The
brain was someone’s baby but if you don’t have a soul, do you count? Catholic
animals don’t have souls*, which I learned at a catholic christening for a real
baby with a soul, sin, correct amount of feet and all. But the church was the
next day and I didn’t know about the soul thing when I was sautéing the brains,
thinking about babies.
On p.314 in De Dikke van Dam under
‘brain’, Johannes van Dam says that in Papua New Guinea, fathers used to have
to kill a man they knew the name of and eat his brain on the baptism of their
child. He says that on the (Dutch) colonists’ suggestion that they stop, they
were dismayed. How were they name their young?
This
would have been too good to be true, however, and is also wrong. The brains
were for funerals only. The girls and women of the Fore tribe would eat
relatives’ brains when they died. The men, the rest of the body.
But
everyone has their own rituals, even the Catholics.

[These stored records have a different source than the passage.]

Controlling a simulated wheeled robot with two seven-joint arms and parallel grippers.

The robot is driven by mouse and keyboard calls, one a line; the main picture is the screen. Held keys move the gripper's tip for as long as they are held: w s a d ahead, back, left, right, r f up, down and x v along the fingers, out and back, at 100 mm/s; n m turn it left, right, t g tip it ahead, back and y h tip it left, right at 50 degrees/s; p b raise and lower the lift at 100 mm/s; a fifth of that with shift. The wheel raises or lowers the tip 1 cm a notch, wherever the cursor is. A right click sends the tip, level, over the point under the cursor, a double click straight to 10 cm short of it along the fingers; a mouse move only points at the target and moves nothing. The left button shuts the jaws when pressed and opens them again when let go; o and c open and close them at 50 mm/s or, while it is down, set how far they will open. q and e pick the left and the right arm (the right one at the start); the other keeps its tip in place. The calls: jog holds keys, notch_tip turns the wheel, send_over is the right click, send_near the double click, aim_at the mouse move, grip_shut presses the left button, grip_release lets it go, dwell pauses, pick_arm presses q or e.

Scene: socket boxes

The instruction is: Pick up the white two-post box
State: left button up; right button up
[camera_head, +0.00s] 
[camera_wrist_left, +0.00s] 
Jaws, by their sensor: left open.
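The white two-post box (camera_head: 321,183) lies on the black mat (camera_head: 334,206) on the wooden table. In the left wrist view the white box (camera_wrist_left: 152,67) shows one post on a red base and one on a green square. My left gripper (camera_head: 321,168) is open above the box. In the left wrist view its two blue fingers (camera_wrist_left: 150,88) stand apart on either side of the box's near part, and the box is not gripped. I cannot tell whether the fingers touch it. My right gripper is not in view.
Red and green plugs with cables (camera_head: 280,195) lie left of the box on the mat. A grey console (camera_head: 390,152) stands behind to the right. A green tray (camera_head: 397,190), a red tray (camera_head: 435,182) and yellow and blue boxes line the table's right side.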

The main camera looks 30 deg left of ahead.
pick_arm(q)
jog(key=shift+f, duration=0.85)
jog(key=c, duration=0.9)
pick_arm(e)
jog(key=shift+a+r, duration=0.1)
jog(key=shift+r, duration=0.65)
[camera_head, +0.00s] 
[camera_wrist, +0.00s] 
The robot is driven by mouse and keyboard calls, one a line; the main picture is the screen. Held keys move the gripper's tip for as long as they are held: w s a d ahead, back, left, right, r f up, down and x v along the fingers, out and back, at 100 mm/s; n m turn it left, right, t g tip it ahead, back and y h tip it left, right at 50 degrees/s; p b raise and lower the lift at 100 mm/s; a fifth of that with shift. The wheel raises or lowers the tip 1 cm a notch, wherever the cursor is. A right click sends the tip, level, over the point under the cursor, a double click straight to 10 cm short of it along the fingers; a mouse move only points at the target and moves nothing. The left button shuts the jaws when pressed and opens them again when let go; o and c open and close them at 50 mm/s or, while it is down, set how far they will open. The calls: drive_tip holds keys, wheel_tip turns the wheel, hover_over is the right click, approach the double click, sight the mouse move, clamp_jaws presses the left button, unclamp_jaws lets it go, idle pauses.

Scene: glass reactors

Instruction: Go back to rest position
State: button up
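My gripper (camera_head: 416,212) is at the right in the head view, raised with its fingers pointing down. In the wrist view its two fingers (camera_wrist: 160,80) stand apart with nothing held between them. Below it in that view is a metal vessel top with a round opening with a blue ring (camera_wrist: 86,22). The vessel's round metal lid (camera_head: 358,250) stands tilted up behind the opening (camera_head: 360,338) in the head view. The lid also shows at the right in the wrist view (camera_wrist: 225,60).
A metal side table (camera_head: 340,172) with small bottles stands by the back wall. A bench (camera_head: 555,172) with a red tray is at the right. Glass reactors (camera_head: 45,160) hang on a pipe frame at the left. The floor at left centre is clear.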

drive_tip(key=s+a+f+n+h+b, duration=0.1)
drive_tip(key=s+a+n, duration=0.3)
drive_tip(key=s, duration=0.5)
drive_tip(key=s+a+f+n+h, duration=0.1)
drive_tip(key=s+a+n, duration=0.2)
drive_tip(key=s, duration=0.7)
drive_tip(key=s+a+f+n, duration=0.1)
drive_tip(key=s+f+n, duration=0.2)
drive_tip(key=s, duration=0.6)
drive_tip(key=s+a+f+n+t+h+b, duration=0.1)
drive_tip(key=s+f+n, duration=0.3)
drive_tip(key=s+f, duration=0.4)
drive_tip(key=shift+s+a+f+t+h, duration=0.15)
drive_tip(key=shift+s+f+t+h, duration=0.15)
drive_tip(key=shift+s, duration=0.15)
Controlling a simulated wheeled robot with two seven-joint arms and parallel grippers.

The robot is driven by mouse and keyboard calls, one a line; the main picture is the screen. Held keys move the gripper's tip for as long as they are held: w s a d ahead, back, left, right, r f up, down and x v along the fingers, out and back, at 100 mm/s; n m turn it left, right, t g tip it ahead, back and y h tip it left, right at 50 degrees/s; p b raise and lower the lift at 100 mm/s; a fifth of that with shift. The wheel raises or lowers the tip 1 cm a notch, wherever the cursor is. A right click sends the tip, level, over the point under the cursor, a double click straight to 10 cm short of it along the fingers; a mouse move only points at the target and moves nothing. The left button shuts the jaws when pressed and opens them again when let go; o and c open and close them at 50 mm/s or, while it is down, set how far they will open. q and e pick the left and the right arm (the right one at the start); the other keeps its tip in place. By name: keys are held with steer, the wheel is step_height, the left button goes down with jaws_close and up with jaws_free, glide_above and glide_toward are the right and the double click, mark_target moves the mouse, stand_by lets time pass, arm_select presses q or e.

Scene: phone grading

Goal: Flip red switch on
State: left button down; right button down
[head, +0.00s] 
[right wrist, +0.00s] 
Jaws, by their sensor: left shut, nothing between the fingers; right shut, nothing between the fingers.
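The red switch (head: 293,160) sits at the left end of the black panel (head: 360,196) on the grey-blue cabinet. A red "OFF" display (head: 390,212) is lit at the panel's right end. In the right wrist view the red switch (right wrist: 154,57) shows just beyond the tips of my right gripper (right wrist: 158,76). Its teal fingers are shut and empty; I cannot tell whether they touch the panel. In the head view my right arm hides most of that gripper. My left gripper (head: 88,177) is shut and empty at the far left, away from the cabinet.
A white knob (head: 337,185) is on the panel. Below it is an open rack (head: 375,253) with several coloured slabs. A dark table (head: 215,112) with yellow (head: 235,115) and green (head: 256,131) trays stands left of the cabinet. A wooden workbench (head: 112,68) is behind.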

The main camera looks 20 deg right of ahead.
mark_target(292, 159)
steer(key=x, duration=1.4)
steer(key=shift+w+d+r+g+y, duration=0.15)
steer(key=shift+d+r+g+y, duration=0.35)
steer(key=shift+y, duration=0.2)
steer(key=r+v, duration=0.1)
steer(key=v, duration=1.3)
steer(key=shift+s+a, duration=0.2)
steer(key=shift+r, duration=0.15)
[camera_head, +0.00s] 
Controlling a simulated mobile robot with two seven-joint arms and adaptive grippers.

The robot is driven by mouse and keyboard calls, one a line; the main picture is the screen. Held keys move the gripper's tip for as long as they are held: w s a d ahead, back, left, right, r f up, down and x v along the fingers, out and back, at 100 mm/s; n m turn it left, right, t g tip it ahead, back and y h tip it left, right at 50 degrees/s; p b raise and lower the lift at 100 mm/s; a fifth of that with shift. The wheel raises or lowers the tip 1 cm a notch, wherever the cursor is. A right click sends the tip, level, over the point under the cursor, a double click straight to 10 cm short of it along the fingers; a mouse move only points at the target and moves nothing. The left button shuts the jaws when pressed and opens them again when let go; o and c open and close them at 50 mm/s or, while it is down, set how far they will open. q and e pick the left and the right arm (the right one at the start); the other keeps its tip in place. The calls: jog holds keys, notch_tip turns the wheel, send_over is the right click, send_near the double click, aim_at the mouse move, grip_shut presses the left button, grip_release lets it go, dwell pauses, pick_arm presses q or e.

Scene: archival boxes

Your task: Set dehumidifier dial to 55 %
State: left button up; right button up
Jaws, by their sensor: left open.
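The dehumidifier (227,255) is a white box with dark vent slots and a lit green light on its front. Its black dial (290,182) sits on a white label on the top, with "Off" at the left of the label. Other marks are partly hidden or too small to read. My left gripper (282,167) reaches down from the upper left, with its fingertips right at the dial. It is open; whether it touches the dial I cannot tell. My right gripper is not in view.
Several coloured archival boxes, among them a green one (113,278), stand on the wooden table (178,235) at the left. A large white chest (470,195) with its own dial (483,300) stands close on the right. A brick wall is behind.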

I was surprised that we
were in church to be told that the only one of us there that was sure not to have a devil inside of him was, in fact, full of devil as the
devil himself. Talk about a ceremonious kick when you’re down and unable to
defend yourself at two months old. But that’s why we have Samaritans. And concrete
church infrastructure to save your soul. If this were the real world though,
like the one in which we pay taxes and have to get up early on Mondays,
wouldn’t we think it a little strange that the only institution that can see
the devil is also the only one that can protect you from him?
Oh
wait.
And
we thought cannibals were bad.
*According to many. Others contest this.